HIDDEN
MANCHESTER (part 8)
Nearby is Victoria Station with its amusing Edwardian destination canopy, placing towns such as Goole with countries such as Belgium.
Inside you will find the original ticket booths, a great map of the Lancashire and Yorkshire Railway CompanyÕs network, luscious gold signs, now a little faded, and a domed cafe, painted in strident colours, encouraging a healthy diet with plaster bunches of bulging fruit. Underneath the wall map there is a huge bronze war memorial to the company war dead.
Another library that hides itself away is the lovely and cool Portico Library on Mosley Street.
The building is classical, by Thomas Harrison, and dates from 1806. The top floor, accessible from Charlotte Street via intercom has been a private members club for readers ever since. The elegant saucer dome and the light and plain design is a glorious evocation of these last years of the Age of Enlightenment.

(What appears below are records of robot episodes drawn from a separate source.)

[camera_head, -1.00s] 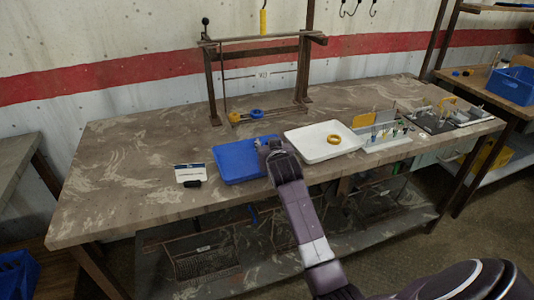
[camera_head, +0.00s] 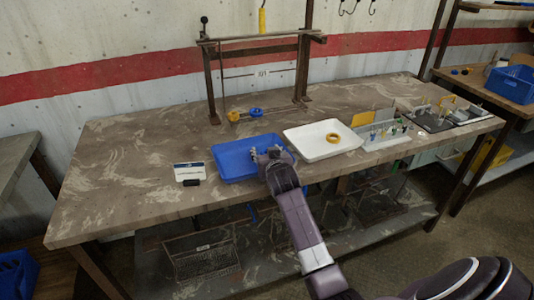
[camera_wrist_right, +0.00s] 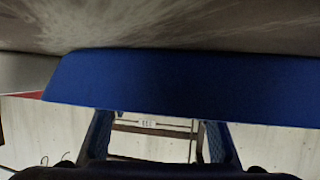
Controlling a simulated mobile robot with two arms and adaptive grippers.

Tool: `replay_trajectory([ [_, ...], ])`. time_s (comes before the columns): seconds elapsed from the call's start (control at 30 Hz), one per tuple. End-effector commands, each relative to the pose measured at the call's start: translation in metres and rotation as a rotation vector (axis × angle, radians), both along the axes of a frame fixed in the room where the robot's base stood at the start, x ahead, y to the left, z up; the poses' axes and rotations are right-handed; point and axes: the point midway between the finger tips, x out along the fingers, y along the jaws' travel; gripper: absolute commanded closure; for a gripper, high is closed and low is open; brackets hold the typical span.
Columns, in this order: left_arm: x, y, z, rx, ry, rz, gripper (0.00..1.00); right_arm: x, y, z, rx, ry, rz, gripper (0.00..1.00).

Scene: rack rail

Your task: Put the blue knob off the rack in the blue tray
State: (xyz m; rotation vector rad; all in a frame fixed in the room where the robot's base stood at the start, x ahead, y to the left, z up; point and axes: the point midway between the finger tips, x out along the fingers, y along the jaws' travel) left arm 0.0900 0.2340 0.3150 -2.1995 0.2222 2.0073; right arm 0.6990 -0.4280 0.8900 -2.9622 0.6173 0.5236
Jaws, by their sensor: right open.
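The blue knob (camera_head: 256,112) sits low on the rack (camera_head: 212,85), on its bottom rail beside a yellow knob (camera_head: 235,116). The blue tray (camera_head: 228,163) lies on the bench in front of the rack and looks empty where it shows. My right gripper (camera_head: 271,153) is open, with no object seen between its fingers, at the right front part of the tray and short of the rack. My left gripper is out of view.
A white tray (camera_head: 305,148) with a yellow ring (camera_head: 333,138) stands right of the blue tray. A grey holder (camera_head: 385,143) with several small items is further right. A white card (camera_head: 188,166) and a black item (camera_head: 192,182) lie left. The bench's left side is clear.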

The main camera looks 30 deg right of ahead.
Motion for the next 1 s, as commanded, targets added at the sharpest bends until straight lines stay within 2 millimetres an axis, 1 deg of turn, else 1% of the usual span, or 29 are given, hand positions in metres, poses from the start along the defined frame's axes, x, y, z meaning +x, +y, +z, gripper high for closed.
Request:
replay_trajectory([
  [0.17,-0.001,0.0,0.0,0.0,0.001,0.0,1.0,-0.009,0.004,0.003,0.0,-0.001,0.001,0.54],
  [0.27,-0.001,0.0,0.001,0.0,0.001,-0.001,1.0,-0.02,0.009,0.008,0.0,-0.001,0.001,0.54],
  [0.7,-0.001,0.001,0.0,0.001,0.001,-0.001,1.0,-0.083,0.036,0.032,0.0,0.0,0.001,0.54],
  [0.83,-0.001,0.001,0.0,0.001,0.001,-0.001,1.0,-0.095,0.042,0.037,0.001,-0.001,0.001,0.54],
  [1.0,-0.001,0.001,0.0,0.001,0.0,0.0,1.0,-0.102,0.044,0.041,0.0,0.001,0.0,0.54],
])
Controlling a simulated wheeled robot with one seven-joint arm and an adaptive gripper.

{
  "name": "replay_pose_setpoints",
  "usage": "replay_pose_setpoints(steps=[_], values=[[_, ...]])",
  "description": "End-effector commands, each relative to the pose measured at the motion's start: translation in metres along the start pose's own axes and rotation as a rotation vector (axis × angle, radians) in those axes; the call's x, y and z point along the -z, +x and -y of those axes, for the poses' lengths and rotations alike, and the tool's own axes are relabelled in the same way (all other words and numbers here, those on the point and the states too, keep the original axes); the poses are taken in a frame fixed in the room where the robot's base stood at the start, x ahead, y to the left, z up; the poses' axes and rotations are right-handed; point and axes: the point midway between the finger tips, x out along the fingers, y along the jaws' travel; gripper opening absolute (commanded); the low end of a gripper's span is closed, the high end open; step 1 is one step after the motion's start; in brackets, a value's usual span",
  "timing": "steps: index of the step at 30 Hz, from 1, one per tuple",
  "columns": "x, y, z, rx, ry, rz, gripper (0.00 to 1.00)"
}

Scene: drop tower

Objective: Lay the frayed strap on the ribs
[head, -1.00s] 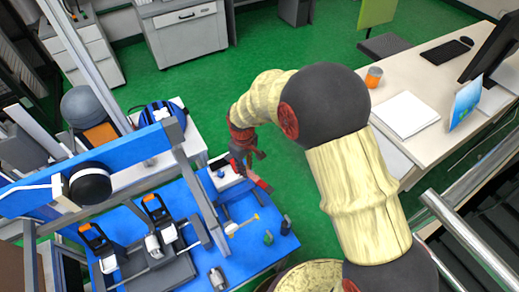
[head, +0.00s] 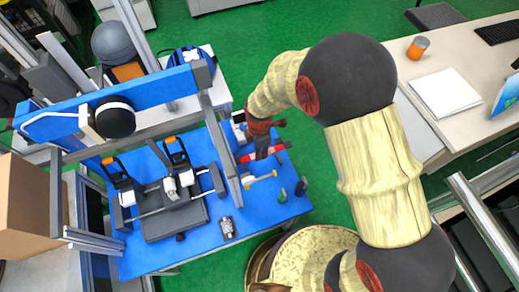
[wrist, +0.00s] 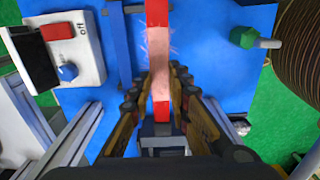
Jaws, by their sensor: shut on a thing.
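The frayed strap (wrist: 158,45) is a narrow red band with a pale, fuzzy middle; in the wrist view it runs up and down the picture. My gripper (wrist: 160,98) is shut on the strap, with a finger on each side of it. In the head view the strap (head: 278,148) shows as a red strip across my gripper (head: 262,156), over the right part of the blue bench (head: 262,208). My fingers hide part of it, and I cannot tell whether it touches the bench. I cannot make out the ribs for certain.
A white switch box (wrist: 78,45) with a blue knob is left of the strap. A grey upright post (head: 218,150) and blue beam (head: 135,92) stand close by.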

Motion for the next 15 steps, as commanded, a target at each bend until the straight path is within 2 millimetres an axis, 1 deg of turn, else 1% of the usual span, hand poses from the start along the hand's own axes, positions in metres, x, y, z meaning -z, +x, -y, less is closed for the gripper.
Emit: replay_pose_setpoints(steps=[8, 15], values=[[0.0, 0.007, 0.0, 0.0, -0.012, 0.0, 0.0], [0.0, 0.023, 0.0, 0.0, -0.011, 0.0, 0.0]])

The wind dial at the far end of the library over the book shelves was manufactured by the same company which now looks after Big Ben in London.
The gentleman given the job of looking after it in the early years was the famous scientist John Dalton, creator of the first atomic theory, identifier of colour blindness and appropriately, the father of modern meteorology.
The first secretary was Dr Peter Mark Roget who is renowned for his Thesaurus which he probably began whilst in Manchester.